Apesar das dúvidas, Vale ponderou que a decisão do CMN foi melhor do que o esperado. O anúncio das metas, segundo ele, sinaliza o comprometimento da atual equipe econômica com a busca de soluções para o problema fiscal. “Esperar que a parte maior da reforma previdenciária fique para 2019 não inviabiliza que a queda da meta já comece agora. Se a mudança nas regras de aposentadorias tivesse sido aprovada e não houvesse crise política, talvez uma meta de 4% para 2019 fizesse mais sentido. A suavização da queda assim é bem-vinda”, afirmou.

Benefício

O presidente do BC, Ilan Goldfajn, destacou que, ao melhorar a capacidade de planejamento das famílias, das empresas e do governo, o alongamento do horizonte de metas pode resultar na diminuição das taxas de juros. “Há um claro benefício para a sociedade. Com expectativas mais longas, em patamares mais baixos, a economia pode almejar ter, de forma sustentável, juros de longo prazo mais baixos, desde que as metas sejam ancoradas”, afirmou.

Perseguir a trajetória descendente de metas será fundamental para equiparar a métrica da política monetária a ser perseguida pelo BC com a de outros países, destaca o economista Alberto Ramos, do Goldman Sachs. No Chile, na Colômbia e no México, por exemplo, a meta de inflação é de 3%, com uma margem de tolerância de um ponto percentual para cima ou para baixo. Já no Peru, o objetivo para o custo de vida é de apenas 2%, com um ponto percentual de banda para o teto e para o piso da meta.

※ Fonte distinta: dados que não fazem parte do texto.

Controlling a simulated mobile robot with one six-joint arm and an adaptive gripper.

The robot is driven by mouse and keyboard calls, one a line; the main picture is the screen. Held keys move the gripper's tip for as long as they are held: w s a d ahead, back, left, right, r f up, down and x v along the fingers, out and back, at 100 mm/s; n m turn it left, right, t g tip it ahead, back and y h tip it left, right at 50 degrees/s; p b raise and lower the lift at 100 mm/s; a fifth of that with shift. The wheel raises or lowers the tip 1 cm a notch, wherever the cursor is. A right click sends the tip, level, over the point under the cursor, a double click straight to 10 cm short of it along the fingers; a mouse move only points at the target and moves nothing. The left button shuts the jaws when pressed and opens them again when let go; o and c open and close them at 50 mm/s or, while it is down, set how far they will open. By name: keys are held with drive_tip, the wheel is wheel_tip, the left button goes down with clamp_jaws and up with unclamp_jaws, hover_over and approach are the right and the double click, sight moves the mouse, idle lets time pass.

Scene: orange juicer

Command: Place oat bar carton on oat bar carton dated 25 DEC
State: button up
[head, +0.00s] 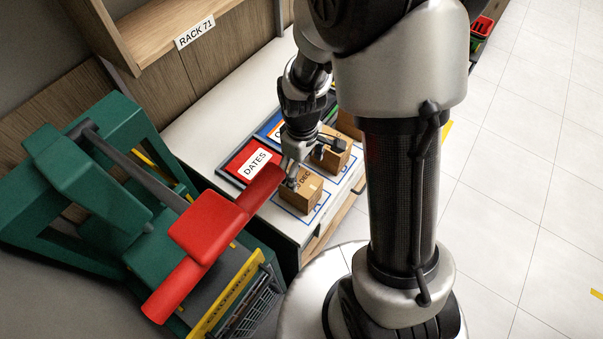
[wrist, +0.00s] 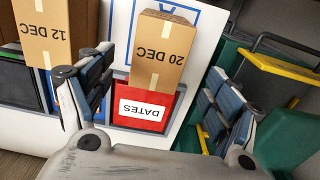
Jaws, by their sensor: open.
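A brown carton marked 20 DEC (wrist: 163,50) stands at the middle of the wrist view. It appears as the nearer carton (head: 299,199) in the head view, its date partly covered. A second brown carton marked 12 DEC (wrist: 45,35) is at the upper left of the wrist view and farther along the counter in the head view (head: 333,158). My gripper (head: 311,164) is open and empty above the nearer carton. Its fingers (wrist: 160,75) appear on either side of the 20 DEC carton in the wrist view. I cannot read a 25 DEC label.
A red tray labelled DATES (head: 238,163) lies beside the cartons on the white counter (head: 205,122). A blue-outlined place marked A (head: 312,211) is under the nearer carton. A green machine with a red bar (head: 207,226) stands close by at the left. A wooden rack (head: 150,35) rises behind.

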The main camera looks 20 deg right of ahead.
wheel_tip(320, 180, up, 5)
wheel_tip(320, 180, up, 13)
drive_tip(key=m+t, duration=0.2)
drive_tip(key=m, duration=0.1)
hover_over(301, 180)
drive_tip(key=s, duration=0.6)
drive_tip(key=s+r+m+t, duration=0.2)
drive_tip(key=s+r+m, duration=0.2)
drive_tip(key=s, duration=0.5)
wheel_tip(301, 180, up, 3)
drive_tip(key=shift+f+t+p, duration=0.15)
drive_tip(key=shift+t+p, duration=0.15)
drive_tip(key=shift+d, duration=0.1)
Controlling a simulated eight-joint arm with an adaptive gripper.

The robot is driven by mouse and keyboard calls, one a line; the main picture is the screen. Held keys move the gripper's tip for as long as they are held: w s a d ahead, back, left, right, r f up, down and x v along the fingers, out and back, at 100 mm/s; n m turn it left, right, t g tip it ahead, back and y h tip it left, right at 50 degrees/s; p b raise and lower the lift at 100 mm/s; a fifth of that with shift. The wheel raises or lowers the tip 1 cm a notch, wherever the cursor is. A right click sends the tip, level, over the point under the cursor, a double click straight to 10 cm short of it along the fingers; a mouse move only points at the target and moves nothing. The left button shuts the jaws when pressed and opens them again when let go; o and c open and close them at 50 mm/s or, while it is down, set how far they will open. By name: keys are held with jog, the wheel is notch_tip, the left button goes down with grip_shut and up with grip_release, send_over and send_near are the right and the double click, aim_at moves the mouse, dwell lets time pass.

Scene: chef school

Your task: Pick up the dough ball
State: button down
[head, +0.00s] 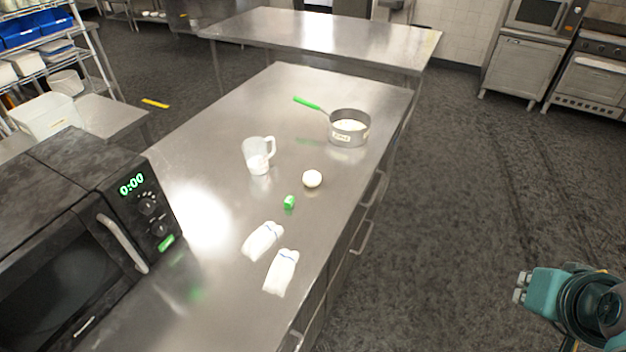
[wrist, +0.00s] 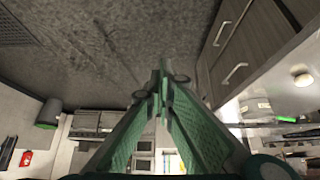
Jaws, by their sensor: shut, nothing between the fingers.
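The dough ball (head: 312,179) is a small, pale, round lump on the steel counter (head: 225,165), near its right side. In the wrist view a pale round thing (wrist: 302,78) at the right edge on the counter looks like the dough ball. My gripper (wrist: 163,80) has green fingers that meet at the tips, with nothing between them. In the head view only my teal arm shows at the lower right, over the floor beyond the counter's right edge. My gripper is well apart from the dough ball.
A black microwave (head: 90,235) stands at left. The floor (head: 470,190) right of the counter is clear.

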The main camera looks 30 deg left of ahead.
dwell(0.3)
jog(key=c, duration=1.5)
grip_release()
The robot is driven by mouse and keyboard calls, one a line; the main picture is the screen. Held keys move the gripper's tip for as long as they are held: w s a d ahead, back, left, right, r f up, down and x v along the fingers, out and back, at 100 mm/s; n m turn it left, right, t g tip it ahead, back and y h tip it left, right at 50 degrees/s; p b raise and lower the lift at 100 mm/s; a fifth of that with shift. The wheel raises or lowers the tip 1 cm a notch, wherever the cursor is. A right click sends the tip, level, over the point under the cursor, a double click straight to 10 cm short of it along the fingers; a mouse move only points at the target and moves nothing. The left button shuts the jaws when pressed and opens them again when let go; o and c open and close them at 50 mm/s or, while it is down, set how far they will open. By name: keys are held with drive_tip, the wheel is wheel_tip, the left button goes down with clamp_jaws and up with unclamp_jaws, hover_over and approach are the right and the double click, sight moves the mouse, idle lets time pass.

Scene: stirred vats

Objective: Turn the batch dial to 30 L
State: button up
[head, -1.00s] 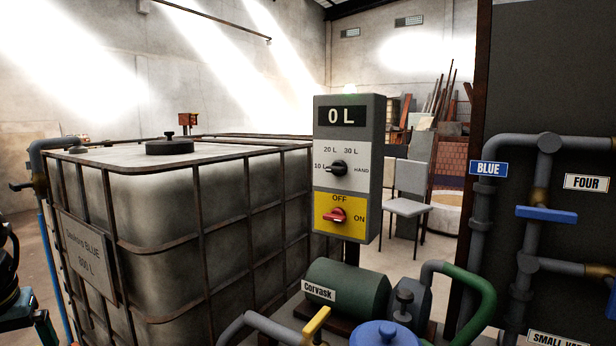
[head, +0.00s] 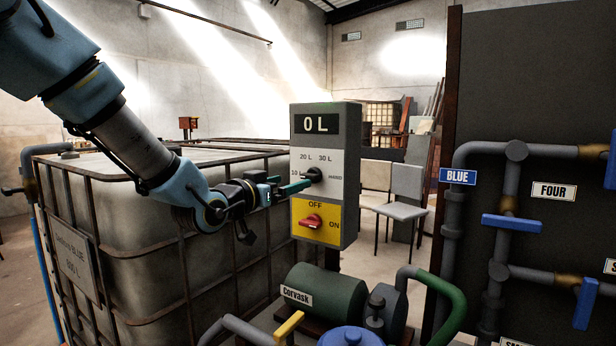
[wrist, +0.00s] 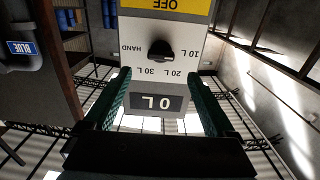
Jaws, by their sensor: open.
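The batch dial (head: 314,175) is a black knob on the white panel of a grey control box (head: 349,180). Marks 10 L, 20 L, 30 L and HAND surround it; which mark the knob points at is too small to tell. The display (head: 315,124) above reads 0 L. My gripper (head: 303,186) reaches in from the left with its green fingers close to the dial. In the wrist view, upside down, the dial (wrist: 160,50) lies ahead, between and just beyond the spread fingers (wrist: 160,76). Contact is not visible.
A red OFF/ON switch (head: 311,221) sits on the yellow plate just below the dial. A caged white tank (head: 130,235) stands left, under my arm. A green pump (head: 326,291) and pipes lie below. A dark panel with blue-handled valves (head: 512,224) stands right.

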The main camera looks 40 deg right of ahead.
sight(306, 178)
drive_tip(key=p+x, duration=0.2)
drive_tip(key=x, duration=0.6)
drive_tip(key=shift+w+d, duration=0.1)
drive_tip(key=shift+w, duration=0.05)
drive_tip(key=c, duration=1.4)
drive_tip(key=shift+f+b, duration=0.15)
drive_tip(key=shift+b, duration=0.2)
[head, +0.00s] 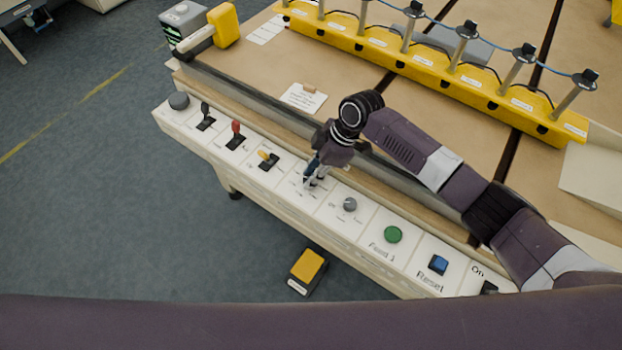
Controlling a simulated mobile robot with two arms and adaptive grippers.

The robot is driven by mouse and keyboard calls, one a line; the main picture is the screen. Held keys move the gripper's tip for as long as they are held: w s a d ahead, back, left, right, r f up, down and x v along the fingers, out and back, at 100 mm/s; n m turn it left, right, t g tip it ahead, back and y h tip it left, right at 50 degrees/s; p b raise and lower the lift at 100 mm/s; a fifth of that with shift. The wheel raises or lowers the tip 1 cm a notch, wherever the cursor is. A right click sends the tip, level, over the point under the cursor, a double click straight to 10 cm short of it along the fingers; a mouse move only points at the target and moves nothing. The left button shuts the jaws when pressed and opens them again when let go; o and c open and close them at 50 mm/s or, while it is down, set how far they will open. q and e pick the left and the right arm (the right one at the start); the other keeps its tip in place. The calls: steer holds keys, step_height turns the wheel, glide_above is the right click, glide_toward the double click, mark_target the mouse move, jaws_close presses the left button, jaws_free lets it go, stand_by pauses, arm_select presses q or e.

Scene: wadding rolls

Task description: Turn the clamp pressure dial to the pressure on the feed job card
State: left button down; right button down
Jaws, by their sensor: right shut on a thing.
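My right gripper (313,180) points down at the white control panel, between the yellow lever and a small grey knob (349,204). It is shut on a control there, which I take to be the clamp pressure dial. The fingers hide most of this control, and its scale and setting cannot be read. A small white card (303,98) with a brown clip lies on the table behind the panel, its print too small to read. I cannot tell whether it is the feed job card. My left gripper is not in view.
The panel also carries a dark round knob (179,101), black (205,116), red (236,134) and yellow levers (267,159), a green button (393,234) and a blue button (438,264). A yellow rail (430,70) with upright posts spans the table. A yellow pedal (307,267) is on the floor.

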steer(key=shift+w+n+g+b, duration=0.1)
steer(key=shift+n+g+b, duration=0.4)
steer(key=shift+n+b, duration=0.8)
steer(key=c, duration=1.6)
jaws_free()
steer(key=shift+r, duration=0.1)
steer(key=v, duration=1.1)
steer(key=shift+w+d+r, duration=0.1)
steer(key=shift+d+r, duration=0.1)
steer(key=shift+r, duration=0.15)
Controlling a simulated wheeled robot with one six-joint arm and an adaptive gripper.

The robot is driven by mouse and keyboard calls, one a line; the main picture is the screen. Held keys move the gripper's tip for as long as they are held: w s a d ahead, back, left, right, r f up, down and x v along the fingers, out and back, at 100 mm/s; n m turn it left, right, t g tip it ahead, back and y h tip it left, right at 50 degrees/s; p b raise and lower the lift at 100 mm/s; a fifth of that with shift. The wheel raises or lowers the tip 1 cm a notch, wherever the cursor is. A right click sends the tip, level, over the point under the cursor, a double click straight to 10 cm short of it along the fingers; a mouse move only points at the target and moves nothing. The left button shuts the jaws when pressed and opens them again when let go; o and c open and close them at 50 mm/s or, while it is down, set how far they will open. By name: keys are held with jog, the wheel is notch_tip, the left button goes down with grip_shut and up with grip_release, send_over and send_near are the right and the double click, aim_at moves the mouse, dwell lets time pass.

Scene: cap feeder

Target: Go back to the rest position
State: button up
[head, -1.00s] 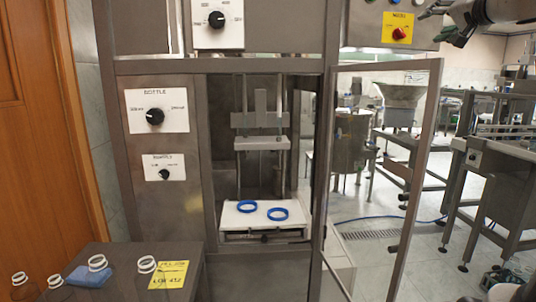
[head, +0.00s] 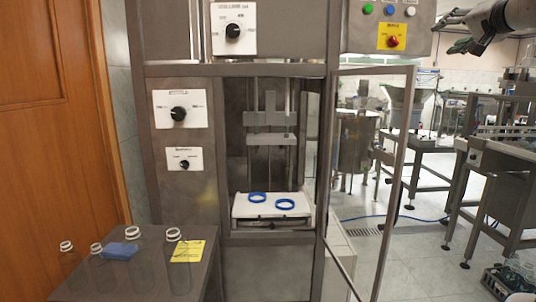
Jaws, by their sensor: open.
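My gripper (head: 447,34) is at the top right of the head view, at the end of my grey arm. Its dark fingers point left and are apart, with nothing between them. It is beside the control panel (head: 366,27) of the metal cap feeder machine (head: 222,69), in front of the background room. Two blue rings (head: 285,204) lie flat on the white plate (head: 245,213) inside the machine, well away from my gripper.
The machine's framed door (head: 394,175) stands open on the right. A wooden door (head: 55,130) is at the left.

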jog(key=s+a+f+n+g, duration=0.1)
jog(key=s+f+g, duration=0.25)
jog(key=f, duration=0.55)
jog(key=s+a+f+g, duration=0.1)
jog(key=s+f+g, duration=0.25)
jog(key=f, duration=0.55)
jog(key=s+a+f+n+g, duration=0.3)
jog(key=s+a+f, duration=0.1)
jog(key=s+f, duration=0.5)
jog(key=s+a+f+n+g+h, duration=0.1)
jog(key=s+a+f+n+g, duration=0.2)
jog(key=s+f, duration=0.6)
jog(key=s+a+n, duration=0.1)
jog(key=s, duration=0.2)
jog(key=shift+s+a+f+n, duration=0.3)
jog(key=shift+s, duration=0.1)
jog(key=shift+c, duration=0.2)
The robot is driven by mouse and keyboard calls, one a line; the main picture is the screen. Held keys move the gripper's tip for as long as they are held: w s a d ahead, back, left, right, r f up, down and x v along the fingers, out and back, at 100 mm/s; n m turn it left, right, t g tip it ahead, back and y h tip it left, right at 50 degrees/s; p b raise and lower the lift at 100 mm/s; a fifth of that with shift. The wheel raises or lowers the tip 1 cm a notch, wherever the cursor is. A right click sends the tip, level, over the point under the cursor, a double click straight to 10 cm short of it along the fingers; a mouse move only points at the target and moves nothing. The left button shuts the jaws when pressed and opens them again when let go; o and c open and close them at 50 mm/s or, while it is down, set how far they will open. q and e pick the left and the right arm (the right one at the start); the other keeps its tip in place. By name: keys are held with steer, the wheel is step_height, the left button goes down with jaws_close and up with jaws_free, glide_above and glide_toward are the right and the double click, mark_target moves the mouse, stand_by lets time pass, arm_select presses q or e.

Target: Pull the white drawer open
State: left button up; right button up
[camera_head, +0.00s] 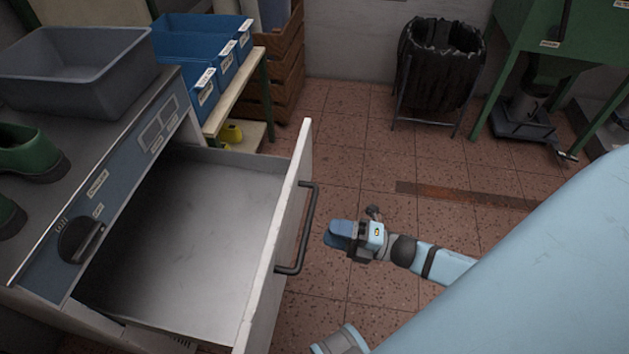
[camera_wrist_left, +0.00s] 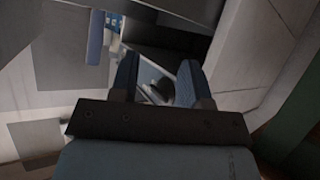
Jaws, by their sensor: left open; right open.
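The white drawer (camera_head: 291,250) is pulled well out of the grey cabinet, and its inside looks empty. Its dark bar handle (camera_head: 308,228) is on the outer side of the drawer front. My right gripper (camera_head: 337,235) is open, just right of the handle in the head view. A gap shows between its blue fingers and the bar, and nothing is held. My left gripper (camera_wrist_left: 158,75) shows in the left wrist view with its two blue fingers apart. I see nothing gripped there, and that surrounding is dark and hard to identify.
A grey bin (camera_head: 75,70) and green shoes (camera_head: 30,150) sit on the cabinet top (camera_head: 130,110), near a black knob (camera_head: 80,240). Blue bins (camera_head: 195,45) stand on a shelf behind. A black-bagged waste bin (camera_head: 438,65) stands at the back. Tiled floor (camera_head: 360,150) right of the drawer is clear.

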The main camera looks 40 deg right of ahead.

“Acreditamos firmemente que entregar uma inflação baixa e estável é a melhor contribuição que o BC pode dar para criar condições para um crescimento e desenvolvimento sólido, sustentável e socialmente empoderador”, analisou Ramos. Ele demonstrou, no entanto, preocupação com a situação das contas públicas. “Para os novos objetivos serem bem-sucedidos, é fundamental que o esforço monetário seja complementado com progressos tangíveis na área fiscal e a adoção de micro e macro reformas de longo alcance que tornem a economia mais flexível e produtiva”, disse.